Physical Review Research (Oct 2021)
Partitioning dysprosium's electronic spin to reveal entanglement in nonclassical states
Abstract
Quantum spins of mesoscopic size are a well-studied playground for engineering nonclassical states. If the spin represents the collective state of an ensemble of qubits, its nonclassical behavior is linked to entanglement between the qubits. In this paper, we report on an experimental study of entanglement between two subsystems of dysprosium's electronic spin. Its ground state, of angular momentum J=8, can formally be viewed as a set of 2J qubits symmetric upon exchange. To access entanglement properties, we partition the spin by optically coupling it to an excited state J^{′}=J−1, which removes a pair of qubits in a state defined by the light polarization. Starting with the well-known W and squeezed states, we extract the concurrence of qubit pairs, which quantifies their nonclassical character. We also directly demonstrate entanglement between the 14- and 2-qubit subsystems via an increase in entropy upon partition.
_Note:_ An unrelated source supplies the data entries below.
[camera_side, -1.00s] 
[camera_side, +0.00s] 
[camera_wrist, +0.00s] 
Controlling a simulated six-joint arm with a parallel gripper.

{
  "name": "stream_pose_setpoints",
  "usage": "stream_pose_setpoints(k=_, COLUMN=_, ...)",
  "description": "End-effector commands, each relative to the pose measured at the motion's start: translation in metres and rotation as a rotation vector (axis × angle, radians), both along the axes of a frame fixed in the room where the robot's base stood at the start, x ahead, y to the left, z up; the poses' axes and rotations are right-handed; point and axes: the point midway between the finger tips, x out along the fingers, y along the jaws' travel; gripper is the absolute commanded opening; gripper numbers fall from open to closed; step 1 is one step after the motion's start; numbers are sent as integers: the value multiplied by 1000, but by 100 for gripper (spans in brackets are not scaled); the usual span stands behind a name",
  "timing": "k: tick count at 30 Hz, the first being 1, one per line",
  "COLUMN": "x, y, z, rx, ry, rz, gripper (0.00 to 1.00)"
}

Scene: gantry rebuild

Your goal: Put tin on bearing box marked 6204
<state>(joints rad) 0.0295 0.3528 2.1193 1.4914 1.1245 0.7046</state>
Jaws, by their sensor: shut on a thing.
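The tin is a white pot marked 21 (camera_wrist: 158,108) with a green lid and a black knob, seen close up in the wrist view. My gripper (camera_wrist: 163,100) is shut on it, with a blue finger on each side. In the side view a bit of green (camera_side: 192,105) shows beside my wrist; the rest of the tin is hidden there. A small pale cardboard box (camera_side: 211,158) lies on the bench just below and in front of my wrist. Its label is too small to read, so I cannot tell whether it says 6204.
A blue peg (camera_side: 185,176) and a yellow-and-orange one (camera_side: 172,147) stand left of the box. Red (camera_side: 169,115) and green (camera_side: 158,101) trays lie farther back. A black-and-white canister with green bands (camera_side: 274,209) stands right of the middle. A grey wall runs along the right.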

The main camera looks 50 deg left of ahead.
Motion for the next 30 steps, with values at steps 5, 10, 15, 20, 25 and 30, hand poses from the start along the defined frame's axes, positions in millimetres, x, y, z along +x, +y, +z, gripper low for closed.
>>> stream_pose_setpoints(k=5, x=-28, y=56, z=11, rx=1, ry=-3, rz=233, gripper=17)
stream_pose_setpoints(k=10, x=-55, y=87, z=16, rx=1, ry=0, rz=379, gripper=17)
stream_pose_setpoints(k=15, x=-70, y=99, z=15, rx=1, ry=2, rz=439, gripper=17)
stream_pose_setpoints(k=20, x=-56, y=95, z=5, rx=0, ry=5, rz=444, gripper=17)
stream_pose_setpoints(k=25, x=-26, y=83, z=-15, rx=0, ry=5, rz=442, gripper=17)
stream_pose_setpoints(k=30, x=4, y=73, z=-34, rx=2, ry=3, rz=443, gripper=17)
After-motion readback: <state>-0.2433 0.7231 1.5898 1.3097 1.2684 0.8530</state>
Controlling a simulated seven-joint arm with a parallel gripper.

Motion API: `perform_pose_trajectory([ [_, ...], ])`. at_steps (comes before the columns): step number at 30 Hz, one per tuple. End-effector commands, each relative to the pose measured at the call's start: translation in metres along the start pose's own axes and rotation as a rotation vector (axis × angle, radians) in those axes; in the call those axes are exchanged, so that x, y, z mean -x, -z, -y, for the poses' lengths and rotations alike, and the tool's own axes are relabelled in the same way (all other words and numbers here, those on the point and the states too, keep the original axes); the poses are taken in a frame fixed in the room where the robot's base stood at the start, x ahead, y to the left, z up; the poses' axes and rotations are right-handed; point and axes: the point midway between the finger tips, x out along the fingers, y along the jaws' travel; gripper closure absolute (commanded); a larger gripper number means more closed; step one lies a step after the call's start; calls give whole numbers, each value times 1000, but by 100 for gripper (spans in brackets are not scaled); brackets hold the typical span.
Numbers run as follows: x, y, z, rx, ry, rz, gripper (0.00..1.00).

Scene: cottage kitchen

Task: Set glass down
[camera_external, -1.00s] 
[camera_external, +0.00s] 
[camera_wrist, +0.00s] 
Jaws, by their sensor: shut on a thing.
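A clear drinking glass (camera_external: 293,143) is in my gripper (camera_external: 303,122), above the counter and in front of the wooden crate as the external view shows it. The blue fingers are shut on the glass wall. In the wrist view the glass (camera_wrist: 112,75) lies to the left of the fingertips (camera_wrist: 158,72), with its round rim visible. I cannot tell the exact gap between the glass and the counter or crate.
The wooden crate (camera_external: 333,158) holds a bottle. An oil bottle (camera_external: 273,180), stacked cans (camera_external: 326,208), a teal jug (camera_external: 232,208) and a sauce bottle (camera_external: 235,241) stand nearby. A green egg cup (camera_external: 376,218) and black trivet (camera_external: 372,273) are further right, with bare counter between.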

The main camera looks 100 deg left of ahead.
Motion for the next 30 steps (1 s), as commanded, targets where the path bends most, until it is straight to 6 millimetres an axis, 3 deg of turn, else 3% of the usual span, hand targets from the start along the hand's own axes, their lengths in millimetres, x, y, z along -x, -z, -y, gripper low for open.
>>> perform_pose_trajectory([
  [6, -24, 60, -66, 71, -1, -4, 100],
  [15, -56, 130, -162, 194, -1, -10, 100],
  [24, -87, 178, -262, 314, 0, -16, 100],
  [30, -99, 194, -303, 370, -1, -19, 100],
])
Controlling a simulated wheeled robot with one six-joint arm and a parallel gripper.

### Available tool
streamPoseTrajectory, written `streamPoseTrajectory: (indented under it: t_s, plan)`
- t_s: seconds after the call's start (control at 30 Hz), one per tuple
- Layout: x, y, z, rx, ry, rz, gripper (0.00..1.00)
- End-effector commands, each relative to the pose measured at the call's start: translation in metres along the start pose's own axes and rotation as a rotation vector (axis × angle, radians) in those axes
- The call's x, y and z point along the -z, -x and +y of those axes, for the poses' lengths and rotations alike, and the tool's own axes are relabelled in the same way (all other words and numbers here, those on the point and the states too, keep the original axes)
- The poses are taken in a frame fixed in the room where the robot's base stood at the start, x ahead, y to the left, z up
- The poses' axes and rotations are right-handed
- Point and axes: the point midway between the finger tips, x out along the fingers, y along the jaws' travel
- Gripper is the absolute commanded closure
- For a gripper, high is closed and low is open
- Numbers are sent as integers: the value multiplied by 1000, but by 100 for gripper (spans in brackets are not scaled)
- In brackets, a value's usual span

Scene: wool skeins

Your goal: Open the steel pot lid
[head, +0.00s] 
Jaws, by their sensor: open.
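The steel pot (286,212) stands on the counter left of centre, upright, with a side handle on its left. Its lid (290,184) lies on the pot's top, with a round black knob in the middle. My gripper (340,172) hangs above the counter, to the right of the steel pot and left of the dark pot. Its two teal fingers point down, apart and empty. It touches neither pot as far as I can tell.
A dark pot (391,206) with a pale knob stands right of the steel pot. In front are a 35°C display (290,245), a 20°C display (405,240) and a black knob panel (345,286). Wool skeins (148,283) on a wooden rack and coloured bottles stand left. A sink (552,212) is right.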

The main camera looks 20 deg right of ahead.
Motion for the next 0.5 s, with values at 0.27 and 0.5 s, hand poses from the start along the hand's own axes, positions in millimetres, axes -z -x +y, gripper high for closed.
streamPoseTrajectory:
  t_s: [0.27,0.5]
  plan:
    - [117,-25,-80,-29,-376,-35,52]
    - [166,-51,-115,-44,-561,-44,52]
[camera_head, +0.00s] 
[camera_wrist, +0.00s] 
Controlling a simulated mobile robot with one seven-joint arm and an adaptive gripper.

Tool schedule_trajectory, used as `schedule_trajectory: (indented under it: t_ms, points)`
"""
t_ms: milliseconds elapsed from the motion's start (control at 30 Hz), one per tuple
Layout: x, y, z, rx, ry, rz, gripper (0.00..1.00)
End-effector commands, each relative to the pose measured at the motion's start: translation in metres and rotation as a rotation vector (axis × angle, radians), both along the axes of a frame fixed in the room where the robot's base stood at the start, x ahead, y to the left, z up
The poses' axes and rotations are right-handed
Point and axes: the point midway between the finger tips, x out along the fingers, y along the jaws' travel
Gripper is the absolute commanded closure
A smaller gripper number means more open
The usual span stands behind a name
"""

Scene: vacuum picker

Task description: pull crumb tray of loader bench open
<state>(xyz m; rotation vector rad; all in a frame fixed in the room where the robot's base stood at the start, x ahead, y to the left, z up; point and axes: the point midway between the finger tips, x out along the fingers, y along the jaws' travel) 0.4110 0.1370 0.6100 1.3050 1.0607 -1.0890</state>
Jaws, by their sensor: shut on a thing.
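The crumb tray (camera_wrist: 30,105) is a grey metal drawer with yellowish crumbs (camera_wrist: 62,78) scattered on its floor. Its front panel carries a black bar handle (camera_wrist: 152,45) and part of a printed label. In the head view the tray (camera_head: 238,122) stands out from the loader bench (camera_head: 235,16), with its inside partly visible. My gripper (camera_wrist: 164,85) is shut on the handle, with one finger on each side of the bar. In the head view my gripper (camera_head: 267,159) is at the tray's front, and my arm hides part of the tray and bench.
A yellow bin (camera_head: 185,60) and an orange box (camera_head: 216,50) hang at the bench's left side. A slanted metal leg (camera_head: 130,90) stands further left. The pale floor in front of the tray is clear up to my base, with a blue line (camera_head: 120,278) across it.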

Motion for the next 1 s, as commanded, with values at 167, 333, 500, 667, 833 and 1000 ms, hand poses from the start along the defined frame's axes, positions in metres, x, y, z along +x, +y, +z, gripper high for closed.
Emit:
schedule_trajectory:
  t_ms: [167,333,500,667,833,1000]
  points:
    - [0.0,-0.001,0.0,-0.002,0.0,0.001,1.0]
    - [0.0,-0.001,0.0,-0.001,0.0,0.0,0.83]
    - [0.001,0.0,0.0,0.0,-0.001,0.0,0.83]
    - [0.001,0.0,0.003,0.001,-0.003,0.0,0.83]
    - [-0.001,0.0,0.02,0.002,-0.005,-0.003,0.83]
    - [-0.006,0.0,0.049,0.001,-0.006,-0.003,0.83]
In a complementary set of experiments, we probe decoherence of a state prepared in the excited level J^{′}=J+1 and interpret spontaneous emission as a loss of a qubit pair in a random state. This allows us to contrast the robustness of nonclassical pairwise correlations of the W state with the fragility of the coherence involved in a Schrödinger cat state. Our findings open up the possibility to engineer novel types of entangled atomic ensembles, in which entanglement occurs within each atom's electronic spin as well as between different atoms. Qubit ensembles with large entanglement depth could then be realized with a few atoms only, facilitating the scaling up of quantum-enhanced sensors.